Hopes persist that Nazi-era slave and forced laborers will receive German compensation funds starting in July, despite conflicting views about the latest decision by a U.S. judge whose previous rulings delayed payments from the fund.
In a dramatic reversal of her earlier rulings, Judge Shirley Wohl Kram last week dismissed class-action lawsuits that had been preventing payments from a $5.2 billion fund Germany created to compensate the former laborers.
German officials have been unwilling to release the cash until their lawyers can ensure “legal closure” – that is, a promise that no more lawsuits relating to the Nazi era will be filed.

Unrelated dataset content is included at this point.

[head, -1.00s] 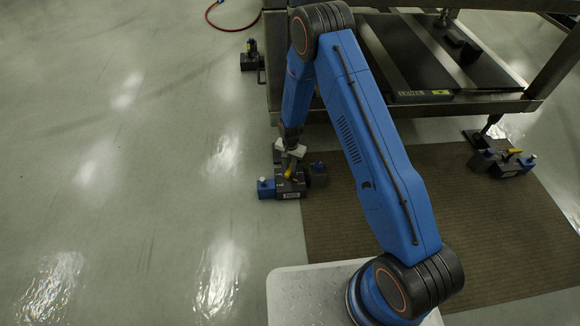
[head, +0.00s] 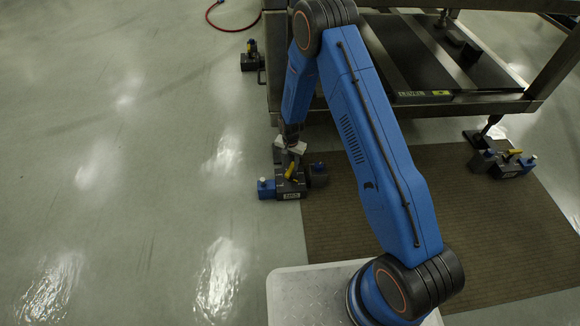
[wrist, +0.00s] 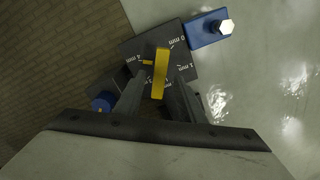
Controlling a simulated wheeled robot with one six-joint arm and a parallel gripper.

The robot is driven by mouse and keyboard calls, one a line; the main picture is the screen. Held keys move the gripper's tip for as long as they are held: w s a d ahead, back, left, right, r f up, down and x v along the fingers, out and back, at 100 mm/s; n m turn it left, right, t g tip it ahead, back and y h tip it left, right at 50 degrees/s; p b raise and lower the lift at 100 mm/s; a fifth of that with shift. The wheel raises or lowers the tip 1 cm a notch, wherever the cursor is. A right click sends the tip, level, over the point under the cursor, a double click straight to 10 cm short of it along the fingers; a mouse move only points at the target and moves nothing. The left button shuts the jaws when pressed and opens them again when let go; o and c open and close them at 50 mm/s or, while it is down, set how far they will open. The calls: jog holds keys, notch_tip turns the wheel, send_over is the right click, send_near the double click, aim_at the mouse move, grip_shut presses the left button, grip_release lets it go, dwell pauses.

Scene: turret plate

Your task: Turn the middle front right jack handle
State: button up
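The jack (head: 291,188) under my gripper is a dark block with a blue part on its left and a yellow handle (head: 290,171) on top. In the wrist view the yellow handle (wrist: 161,72) stands over the dark plate (wrist: 135,48), which carries white mm markings. My gripper (wrist: 158,82) points down at the jack, its two dark fingers on either side of the handle. A gap shows between the handle and each finger, so the gripper looks open around it. Whether the fingertips reach the handle's height is unclear.
A metal frame (head: 480,107) stands behind the jack, with dark plates on it. Another jack with a yellow handle (head: 513,152) stands at the right, and a further jack (head: 250,60) at the back left. A brown mat (head: 450,230) lies right of my jack; the left floor is clear.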

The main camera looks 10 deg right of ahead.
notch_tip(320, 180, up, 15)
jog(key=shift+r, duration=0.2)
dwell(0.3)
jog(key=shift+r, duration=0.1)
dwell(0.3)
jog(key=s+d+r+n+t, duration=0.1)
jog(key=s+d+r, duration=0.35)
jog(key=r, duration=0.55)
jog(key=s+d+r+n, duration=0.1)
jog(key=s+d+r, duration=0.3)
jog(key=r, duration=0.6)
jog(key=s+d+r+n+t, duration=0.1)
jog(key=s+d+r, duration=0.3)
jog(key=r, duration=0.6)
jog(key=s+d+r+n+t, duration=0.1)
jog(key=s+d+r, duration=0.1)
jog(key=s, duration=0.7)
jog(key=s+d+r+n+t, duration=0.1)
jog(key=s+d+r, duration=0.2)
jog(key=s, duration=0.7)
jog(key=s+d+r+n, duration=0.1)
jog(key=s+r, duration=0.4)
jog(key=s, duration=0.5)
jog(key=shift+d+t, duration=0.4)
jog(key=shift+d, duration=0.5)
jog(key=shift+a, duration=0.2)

When Kram, who had been hearing such lawsuits, dropped the cases May 10, German officials initially believed she had granted legal closure, enabling the German Parliament to approve payouts from the compensation fund before going on summer break July 7.
But by the weekend – after they had read the judge’s order – German officials were complaining about wording they said could force them to use the fund to pay out claims in Austrian cases as well.
According to advocates for the laborers, however, German officials are raising new hurdles in order to postpone the payments.
But the officials contend that if Germany does not extend the slave labor fund to cover Austrian cases, the lawsuits before Kram could be reinstated.
These concerns prompted the officials to predict further delays before payments from the fund can begin.
“Whoever says they don’t see assumptions or conditions” in the judge’s decision “is not able to read, or not willing to read,” said Wolfgang Gibowski, spokesman for the German firms that contributed to the fund.
The timing of the first payouts may now hinge on a U.S. appeals court hearing slated for this week. That court could force Kram to alter her decision in order to satisfy German concerns.
At a news conference in Berlin on Monday, Otto Graf Lambsdorff, the German government’s chief negotiator for the fund, said payments could begin this summer – if the appeals court removes all conditions from Kram’s decision.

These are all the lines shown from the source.